> [Aim]:
Return each line of the records holding the string "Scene".

> [Data shown]:

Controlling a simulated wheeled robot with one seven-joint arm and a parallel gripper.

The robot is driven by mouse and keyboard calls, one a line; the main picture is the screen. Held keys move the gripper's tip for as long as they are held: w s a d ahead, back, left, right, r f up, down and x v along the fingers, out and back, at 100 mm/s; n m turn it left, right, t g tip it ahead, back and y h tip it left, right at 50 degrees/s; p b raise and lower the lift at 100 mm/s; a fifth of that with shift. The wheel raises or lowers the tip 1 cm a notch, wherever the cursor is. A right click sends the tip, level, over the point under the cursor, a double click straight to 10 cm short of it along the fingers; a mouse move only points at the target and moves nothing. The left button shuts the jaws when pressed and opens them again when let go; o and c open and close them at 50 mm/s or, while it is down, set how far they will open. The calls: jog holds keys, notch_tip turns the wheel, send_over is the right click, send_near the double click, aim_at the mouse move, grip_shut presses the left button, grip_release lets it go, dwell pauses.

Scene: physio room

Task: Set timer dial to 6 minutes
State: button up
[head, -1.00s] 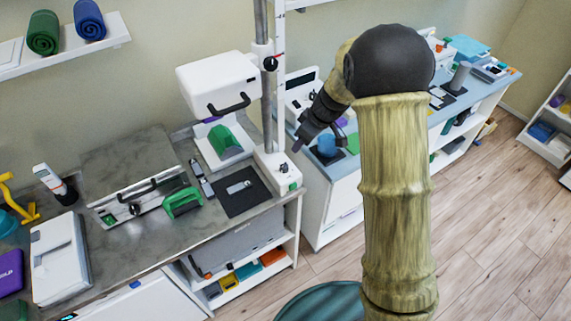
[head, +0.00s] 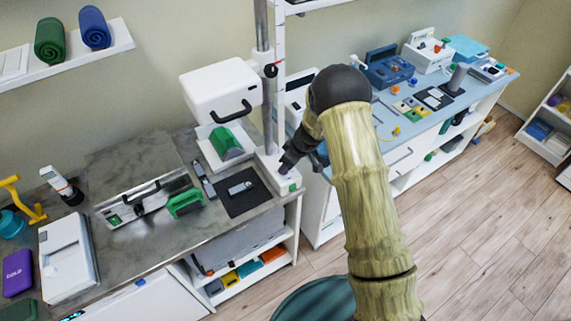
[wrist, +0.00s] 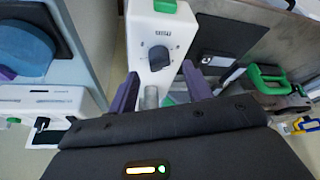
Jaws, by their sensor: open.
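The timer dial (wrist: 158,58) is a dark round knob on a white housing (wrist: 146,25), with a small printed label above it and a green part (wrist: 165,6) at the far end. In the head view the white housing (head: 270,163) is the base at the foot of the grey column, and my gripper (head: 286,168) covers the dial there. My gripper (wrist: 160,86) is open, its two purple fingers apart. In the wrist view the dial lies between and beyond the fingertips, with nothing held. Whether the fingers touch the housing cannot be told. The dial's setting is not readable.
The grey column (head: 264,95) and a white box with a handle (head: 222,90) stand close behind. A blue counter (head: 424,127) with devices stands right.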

--

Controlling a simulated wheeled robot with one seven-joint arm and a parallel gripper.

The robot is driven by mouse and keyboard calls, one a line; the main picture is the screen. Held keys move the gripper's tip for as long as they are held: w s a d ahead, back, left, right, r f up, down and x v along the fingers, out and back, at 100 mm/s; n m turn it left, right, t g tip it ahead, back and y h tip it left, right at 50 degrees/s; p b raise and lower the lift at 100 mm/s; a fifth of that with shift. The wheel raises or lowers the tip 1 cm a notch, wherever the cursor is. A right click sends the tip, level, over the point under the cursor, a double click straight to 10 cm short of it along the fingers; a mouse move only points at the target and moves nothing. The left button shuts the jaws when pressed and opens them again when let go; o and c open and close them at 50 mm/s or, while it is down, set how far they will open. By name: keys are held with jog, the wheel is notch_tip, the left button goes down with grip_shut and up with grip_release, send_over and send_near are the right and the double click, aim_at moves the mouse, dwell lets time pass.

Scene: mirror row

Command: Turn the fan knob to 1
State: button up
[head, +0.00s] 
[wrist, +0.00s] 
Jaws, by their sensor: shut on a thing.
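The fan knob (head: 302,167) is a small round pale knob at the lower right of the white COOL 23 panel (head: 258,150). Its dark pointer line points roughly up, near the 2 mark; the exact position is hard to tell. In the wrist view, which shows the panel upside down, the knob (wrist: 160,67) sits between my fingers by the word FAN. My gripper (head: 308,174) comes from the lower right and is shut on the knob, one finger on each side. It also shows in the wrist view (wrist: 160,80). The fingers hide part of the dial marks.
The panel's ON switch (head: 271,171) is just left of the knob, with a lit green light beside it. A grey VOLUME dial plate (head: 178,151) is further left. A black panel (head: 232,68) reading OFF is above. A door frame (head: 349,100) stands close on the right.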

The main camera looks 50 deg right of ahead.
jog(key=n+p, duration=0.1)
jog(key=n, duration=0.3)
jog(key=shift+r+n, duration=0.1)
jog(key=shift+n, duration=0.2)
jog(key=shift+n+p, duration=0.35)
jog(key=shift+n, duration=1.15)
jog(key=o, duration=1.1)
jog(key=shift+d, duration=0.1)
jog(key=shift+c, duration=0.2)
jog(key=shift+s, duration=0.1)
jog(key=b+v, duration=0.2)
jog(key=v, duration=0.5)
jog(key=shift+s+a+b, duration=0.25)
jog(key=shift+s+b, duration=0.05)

...

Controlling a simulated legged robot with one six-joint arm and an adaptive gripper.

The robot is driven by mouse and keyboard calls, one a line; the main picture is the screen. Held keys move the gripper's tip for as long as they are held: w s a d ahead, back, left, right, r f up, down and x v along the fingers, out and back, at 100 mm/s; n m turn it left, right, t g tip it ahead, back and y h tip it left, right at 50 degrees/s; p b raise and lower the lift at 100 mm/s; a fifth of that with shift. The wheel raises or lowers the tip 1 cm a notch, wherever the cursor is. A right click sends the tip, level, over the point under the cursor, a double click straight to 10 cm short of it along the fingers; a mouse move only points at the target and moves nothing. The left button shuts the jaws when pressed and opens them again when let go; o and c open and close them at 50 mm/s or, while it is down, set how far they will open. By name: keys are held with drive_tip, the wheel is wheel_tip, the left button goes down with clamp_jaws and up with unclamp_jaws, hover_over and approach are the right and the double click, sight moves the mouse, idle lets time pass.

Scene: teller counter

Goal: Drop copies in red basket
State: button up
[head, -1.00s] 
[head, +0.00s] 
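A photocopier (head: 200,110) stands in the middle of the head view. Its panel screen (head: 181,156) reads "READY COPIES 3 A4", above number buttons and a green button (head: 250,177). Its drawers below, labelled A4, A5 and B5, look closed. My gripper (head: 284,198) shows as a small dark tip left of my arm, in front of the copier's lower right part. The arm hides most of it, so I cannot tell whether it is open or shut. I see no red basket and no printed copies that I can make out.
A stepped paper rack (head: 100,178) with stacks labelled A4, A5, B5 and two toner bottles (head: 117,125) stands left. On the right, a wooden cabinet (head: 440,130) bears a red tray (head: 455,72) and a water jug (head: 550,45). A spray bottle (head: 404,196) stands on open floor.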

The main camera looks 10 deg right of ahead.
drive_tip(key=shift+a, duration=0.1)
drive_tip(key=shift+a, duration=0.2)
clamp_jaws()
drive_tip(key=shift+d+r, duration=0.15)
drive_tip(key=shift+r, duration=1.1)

> [Final result]:
Scene: physio room
Scene: mirror row
Scene: teller counter

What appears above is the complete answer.